I am trying to use Keras in order to set up a neural network, which is supposed to approximate an unknown function F(x)
. The resulting neural-network approximation for F(x)
should then be used in order to find the minimum of the sum G(x) + F(x)
, where G(x)
is some arbitrary function. The problem I am currently facing is, that the neural-network approximation for F(x)
is not smooth enough and consequently local optimizer get stuck in tiny local Minima. I would be very thankful for any ideas in order to improve my results or to solve this problem.
Simple example: Minimizing the variance
Let me illustrate the problem on a very simplified example: I will try to teach a neural network the function F(x) = 4*var(x)
with x = [x1,...,xN]
and 0 <= xi <= 1
, where var(x)
means the variance of the vector x
. Subsequently I will try to find the minimum of the neural-network representation of F(x)

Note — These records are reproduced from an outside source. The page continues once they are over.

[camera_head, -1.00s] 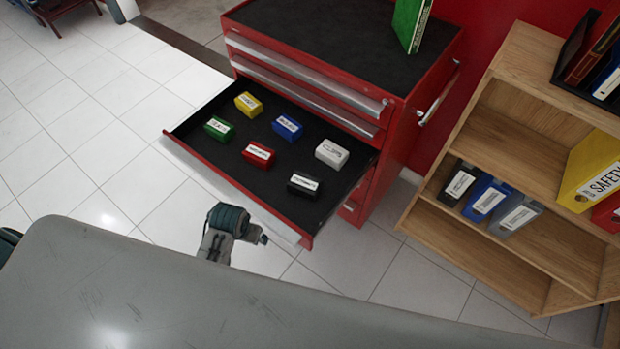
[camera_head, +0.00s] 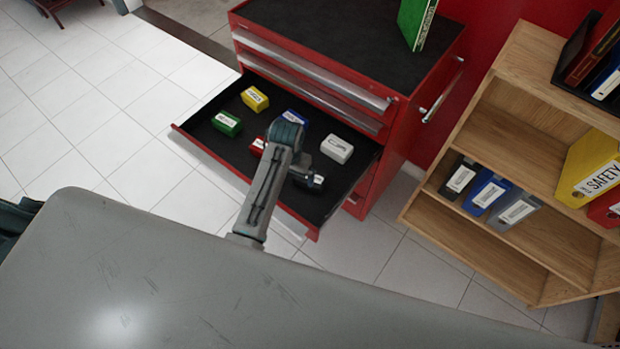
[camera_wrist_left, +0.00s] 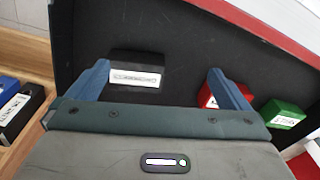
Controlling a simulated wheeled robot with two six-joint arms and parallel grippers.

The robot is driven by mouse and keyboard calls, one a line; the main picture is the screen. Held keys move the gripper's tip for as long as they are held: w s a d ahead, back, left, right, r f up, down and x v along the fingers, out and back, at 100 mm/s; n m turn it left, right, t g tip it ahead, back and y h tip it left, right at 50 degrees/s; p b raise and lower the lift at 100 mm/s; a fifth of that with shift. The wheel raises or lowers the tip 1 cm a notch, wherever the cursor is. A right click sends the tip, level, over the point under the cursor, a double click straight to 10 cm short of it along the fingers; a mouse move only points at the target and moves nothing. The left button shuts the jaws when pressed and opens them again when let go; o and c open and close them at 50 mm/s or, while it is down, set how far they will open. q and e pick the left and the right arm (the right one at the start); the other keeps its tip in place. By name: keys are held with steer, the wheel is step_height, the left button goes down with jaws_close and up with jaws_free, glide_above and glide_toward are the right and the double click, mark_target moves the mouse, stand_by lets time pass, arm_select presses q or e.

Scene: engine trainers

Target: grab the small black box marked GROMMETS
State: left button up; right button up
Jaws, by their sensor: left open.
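The small black box (camera_head: 316,181) sits in the open drawer, near its front right corner, partly covered by my left arm. Its white label is too small to read. In the left wrist view the black box (camera_wrist_left: 137,68) lies ahead of the fingers, within the gap and closer to the finger at left. My left gripper (camera_wrist_left: 163,75) is open and empty, with its two blue fingers spread. In the head view my left gripper (camera_head: 302,166) hangs over the drawer close to the black box. My right gripper is not in view.
The black-lined drawer (camera_head: 240,155) of a red cabinet also holds yellow (camera_head: 254,99), green (camera_head: 227,123), blue (camera_head: 295,118), red (camera_head: 257,146) and white (camera_head: 337,149) boxes. A wooden shelf (camera_head: 480,150) with binders stands at right. A grey surface (camera_head: 200,290) fills the foreground.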

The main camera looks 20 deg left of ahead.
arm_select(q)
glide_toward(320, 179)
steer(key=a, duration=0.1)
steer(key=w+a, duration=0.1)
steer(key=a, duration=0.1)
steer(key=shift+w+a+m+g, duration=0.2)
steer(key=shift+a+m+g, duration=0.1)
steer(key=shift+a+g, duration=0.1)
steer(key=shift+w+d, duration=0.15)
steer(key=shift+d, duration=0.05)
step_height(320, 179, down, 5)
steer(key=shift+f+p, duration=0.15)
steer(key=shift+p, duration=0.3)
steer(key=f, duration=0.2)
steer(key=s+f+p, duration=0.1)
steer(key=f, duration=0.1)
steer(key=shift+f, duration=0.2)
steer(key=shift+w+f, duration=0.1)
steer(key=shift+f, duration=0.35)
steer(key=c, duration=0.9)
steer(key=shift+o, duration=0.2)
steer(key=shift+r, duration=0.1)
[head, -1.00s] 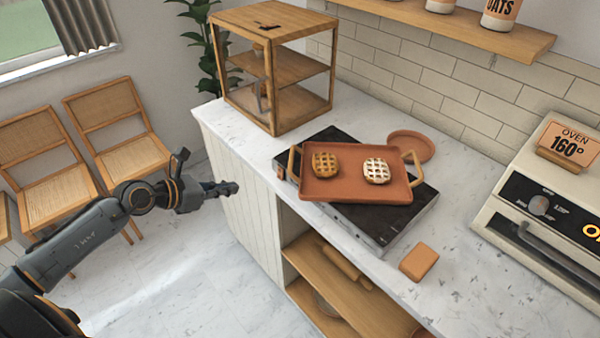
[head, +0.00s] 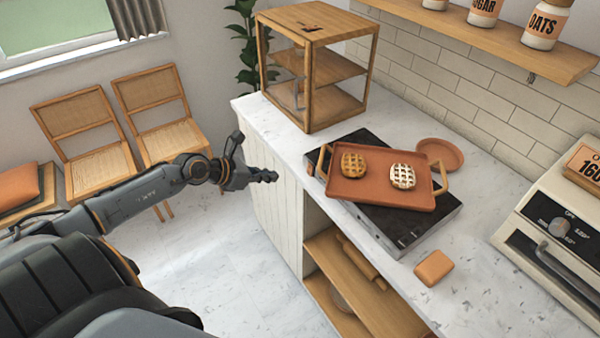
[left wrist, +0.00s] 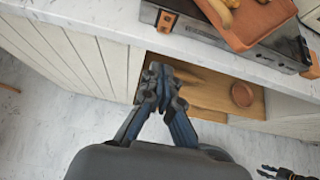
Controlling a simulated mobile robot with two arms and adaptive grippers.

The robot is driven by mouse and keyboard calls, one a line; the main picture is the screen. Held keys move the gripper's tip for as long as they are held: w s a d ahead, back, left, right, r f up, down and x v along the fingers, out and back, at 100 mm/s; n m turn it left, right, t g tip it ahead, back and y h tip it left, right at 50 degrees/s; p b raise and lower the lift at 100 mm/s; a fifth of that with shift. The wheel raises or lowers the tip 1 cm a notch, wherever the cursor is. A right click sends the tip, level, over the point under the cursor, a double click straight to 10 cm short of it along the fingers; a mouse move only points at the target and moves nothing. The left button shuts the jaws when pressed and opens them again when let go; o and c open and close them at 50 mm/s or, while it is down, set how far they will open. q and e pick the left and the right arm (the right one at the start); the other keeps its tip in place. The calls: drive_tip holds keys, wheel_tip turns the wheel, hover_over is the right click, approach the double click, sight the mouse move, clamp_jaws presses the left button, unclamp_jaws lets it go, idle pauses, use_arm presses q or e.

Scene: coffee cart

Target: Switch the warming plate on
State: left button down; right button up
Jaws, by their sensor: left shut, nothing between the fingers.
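The warming plate (head: 400,228) is a flat black slab with a grey front side on the marble counter. A terracotta tray (head: 375,199) with two waffle-like pastries rests on it and covers much of its top. A small orange-brown switch (head: 310,169) shows at the plate's left front corner; it also appears in the left wrist view (left wrist: 166,20). My left gripper (head: 270,176) is shut and empty, off the counter's front edge and left of the switch, touching nothing. In the left wrist view its fingertips (left wrist: 158,74) are together. My right gripper (left wrist: 272,173) shows only partly, at the lower right corner.
A wooden display case (head: 315,117) stands left of the plate. An oven (head: 555,230) is at right. Open shelves (head: 350,280) lie below the counter. Floor before it is clear.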

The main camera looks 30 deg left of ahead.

under the constraint, that x
has a given mean value. The complete code for this example can be found in section. 3 below.
1. Creation and training of neural network
First I create a neural network for the approximation of F(x)
:
N = 6 # Dimension of input vector x
# Set up the neural network
model = Sequential()
model.add(Dense(50, activation='sigmoid', input_dim=N))
model.add(Dense(1, activation='sigmoid'))
model.compile(optimizer='adam', loss='mse')
Subsequently I generate training data and train the model:
# Generate training data
n_train = 100000 # Number of training samples
X_train = random((n_train, N))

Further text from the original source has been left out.